Эта сторожка была неудобным и холодным жилищем. Кроватей там не было. Мы спали на раскладушках, закутавшись в спальные мешки. Стены были утеплены, но дверная ручка оторвалась, и из открытой двери сквозило холодом. В сторожке был маленький электрический обогреватель. Чтобы согреться по утрам, перед тем как собираться в школу, мы со спальным мешками на спинах скрючивалась в потоке идущего из обогревателя теплого воздуха.

Мы жили в грязи. Дорога к дому, вся в рытвинах и ухабах, была сплошной грязью. Некоторые из наших соседей были овцеводами. Одежды у нас было немного, да и та оставалась почти все время грязной: стирали мы редко. В шестом классе я носил пару носков до тех пор, пока их подошва не стала черной и твердой.

Когда одна из учительниц увидела мои носки, она сказала: «Шульци, от такого зрелища стошнить может».

Это было мучительно неудобно. Ужасные времена, но то, что мы прошли через них, сделало Дэйва и меня упорными и независимыми. Нам надо было взрослеть быстрее, чем остальным ребятам.

* * *

Переезд из Пало-Альто в Эшленд был тяжелым. Я терпеть не мог начальную школу в Эшленде. Я находился в четырехстах милях от отца, деда и бабушки, а зимы в этой сторожке-морозилке были такими холодными. Я дождаться не мог потепления – тогда я мог обходится без обуви, а мои подошвы становились достаточно грубыми, чтобы босым ездить на велосипеде на гору Эшленд за Литиа-Парк.

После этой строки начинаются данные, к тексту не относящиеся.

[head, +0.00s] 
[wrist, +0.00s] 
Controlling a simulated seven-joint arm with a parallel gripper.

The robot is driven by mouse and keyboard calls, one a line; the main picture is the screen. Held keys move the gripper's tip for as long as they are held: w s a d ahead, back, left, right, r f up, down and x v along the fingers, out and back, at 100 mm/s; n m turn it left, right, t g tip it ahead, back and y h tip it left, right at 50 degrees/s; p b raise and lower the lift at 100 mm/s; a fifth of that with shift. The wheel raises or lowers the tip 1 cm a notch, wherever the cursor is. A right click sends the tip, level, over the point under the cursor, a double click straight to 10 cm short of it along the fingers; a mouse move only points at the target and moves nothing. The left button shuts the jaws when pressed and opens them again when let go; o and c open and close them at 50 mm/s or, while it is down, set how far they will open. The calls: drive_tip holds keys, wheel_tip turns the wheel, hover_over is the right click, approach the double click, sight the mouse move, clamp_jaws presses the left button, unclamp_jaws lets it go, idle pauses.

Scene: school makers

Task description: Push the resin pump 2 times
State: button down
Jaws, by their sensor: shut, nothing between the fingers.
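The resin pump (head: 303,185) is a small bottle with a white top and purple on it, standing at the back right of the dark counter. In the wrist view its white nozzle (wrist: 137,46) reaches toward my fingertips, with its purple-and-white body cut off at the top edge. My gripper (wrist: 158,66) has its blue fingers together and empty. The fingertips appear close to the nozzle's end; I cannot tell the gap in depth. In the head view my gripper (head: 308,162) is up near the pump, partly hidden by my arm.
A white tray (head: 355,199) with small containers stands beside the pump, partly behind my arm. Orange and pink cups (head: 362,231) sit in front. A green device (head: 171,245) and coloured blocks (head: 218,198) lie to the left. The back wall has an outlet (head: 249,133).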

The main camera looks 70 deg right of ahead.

В школе я мучился от скуки. Тогда я открыл в себе переданный мне отцом ген комедианта, чтобы развлекаться. Дома я снова и снова слушал виниловые пластинки Билла Кросби, заучивая наизусть его истории, которые я мог повторить товарищам по школе и заставить их смеяться. Помню одну учительницу – миссис Миллер. Она преподавала в пятом классе. Она заставляла нас очень напряженно работать на уроках. В тот год благодаря миссис Миллер я научился многому и понял выгоды, которые дает напряженный труд.

Дэйв и я были хорошими спортсменами, но у нас обоих были закрепощенные плечи, и мы не могли бросать мячи так далеко, как это делали другие ребята. И ни один из нас не был хорошим бегуном.

Для меня шестой класс был годом важных спортивных достижений: я побил 20 из 25 школьных спортивных рекордов для шестиклассников. Одноклассники выбрали меня «самым вероятным будущим олимпийским чемпионом по прыжкам в длину». Завоевать эту награду было здорово, потому что я помнил, как мы с Дэйвом смотрели Олимпийские игры 1968 года в Мехико, на которых американец Боб Бимон совершил один из величайших подвигов в истории спорта, побив мировой рекорд в прыжках в длину: он прыгнул на поразительную длину – 21 и 3/4 дюйма (8,90 м. – Прим. ред.).